>> start Raw data

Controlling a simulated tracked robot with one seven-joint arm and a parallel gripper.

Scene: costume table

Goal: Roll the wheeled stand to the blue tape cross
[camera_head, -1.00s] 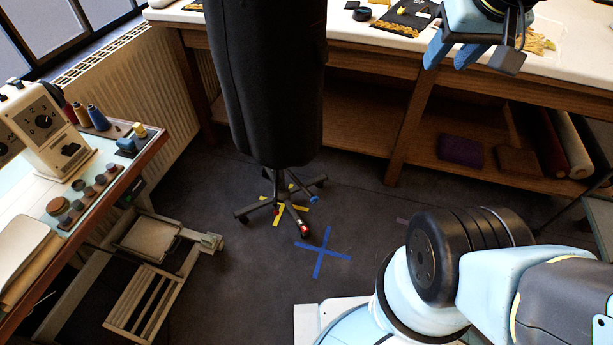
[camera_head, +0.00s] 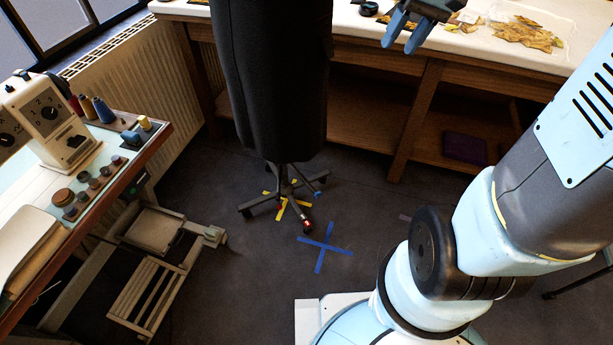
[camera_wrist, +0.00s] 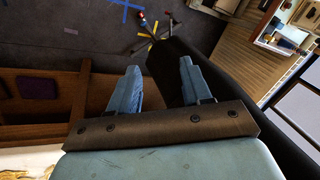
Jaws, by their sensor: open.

>> end Raw data

* Task details
Output an exact copy of the material, with the pictures removed.

* Solution for this problem
Controlling a simulated tracked robot with one seven-joint arm and a parallel gripper.

Scene: costume table

Goal: Roll the wheeled stand to the blue tape cross
[camera_head, -1.00s] 
[camera_head, +0.00s] 
[camera_wrist, +0.00s] 
Jaws, by their sensor: open.

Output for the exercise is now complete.